Город как предмет переживания характеризуется рядом свойств, которые облегчают познание процесса переживания города и придают исследованию переживаний достаточную степень объективности.
Во-первых, город обладает «устойчивостью», он не сиюминутен, и своей «длительностью» превосходит переживающих его людей.
Во-вторых, он дает повод для переживаний, так как представляет собой совокупность событий: в нем всегда что-то происходит.
В-третьих, переживания города находят свое отражение в искусстве и могут быть соотнесены с их предметом.
Предметом переживания может быть как реальный город, так и не существующий в действительности. Идеальный город так же напряженно переживается человеком. Разновидностями идеального города являются город-мечта, город воспоминаний, город, созданный или преображенный творческим воображением писателя, художника.
Город-мечта может быть изначально вымышленным, как, например, города А. Грина: Лисс, Зурбаган, Гель-Гью – в этом случае человек изначально знает, что попасть в этот город невозможно – его просто нет, но читателя все равно охватывает щемящее чувство тоски при сравнении этого образа с повседневностью, на которую он обречен. Город-мечта может быть реальным, но уже прошедшей эпохи, и попасть туда тоже невозможно. Как правило, это касается тех городов, вклад которых в мировую культуру велик, и о существовании которых узнают еще в детстве из книг.

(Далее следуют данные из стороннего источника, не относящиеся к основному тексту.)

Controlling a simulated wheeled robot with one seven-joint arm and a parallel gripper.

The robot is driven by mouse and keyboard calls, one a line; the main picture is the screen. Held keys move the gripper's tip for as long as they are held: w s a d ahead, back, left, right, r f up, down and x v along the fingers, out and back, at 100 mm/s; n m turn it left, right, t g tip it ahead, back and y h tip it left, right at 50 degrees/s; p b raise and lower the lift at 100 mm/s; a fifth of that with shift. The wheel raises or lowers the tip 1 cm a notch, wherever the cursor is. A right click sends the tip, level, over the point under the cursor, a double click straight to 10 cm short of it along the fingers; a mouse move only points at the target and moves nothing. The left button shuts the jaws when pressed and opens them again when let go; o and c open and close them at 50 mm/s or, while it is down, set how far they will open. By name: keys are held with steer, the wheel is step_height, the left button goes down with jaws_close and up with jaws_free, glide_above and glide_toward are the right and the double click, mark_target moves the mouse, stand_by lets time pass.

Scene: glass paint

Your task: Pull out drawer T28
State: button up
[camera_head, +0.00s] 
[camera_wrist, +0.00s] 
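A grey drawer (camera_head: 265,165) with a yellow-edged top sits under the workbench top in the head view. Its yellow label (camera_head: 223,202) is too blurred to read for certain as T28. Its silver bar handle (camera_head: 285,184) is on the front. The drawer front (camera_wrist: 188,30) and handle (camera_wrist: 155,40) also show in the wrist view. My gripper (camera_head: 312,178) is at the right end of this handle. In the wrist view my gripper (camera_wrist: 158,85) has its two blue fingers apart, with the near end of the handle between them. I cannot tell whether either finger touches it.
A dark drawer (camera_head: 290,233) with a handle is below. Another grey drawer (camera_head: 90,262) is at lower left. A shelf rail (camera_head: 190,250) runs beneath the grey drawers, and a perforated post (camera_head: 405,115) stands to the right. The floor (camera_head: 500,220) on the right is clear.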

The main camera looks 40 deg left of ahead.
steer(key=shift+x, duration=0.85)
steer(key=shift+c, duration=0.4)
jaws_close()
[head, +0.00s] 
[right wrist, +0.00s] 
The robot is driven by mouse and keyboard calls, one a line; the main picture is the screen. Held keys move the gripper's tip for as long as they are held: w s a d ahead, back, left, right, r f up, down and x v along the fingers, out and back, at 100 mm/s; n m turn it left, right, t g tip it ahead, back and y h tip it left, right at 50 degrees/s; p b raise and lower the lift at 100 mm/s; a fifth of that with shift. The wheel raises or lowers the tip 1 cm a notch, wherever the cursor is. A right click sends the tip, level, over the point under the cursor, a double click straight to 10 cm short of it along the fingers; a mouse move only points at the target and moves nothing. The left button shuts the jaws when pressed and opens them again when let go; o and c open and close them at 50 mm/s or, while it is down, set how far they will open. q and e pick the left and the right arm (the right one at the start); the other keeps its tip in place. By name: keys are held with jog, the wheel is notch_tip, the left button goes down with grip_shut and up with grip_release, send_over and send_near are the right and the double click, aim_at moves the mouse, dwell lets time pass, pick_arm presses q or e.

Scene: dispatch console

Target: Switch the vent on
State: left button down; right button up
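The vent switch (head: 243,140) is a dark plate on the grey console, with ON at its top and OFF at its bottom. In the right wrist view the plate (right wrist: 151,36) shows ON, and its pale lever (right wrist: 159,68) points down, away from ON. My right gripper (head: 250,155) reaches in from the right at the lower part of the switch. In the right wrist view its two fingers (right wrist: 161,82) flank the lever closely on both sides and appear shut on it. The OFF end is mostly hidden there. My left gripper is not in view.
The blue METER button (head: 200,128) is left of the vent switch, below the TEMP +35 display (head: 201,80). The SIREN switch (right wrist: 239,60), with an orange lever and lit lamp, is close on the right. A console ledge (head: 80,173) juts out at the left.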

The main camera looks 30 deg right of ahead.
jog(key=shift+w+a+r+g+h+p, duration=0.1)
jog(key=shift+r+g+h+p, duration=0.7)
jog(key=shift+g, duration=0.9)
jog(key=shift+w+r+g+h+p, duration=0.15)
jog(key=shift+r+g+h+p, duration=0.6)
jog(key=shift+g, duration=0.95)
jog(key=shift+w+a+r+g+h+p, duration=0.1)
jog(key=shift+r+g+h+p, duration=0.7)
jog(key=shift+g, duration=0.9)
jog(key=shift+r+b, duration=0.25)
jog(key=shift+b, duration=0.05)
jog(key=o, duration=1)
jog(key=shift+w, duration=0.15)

Город, сохранившийся лишь в воспоминаниях, идеализируется человеком. Обычно это город детства, связанный с воспоминаниями о счастливых периодах жизни, о времени, когда все удавалось и казалось, что вся жизнь еще впереди. Город воспоминаний, безусловно, не совпадает с реально существующим городом.
Вымышленный город, созданный писателем, не обязательно им романтизируется и не обязательно является мечтой. Уайнсбург Ш. Андерсона, Джефферсон У. Фолкнера представляют собой квинтэссенцию американской провинциальности и далеко не у каждого читателя будят желание попасть туда, но заставляют пристальнее вглядываться в жизнь маленьких заштатных городков и их обитателей и соизмерять со своей.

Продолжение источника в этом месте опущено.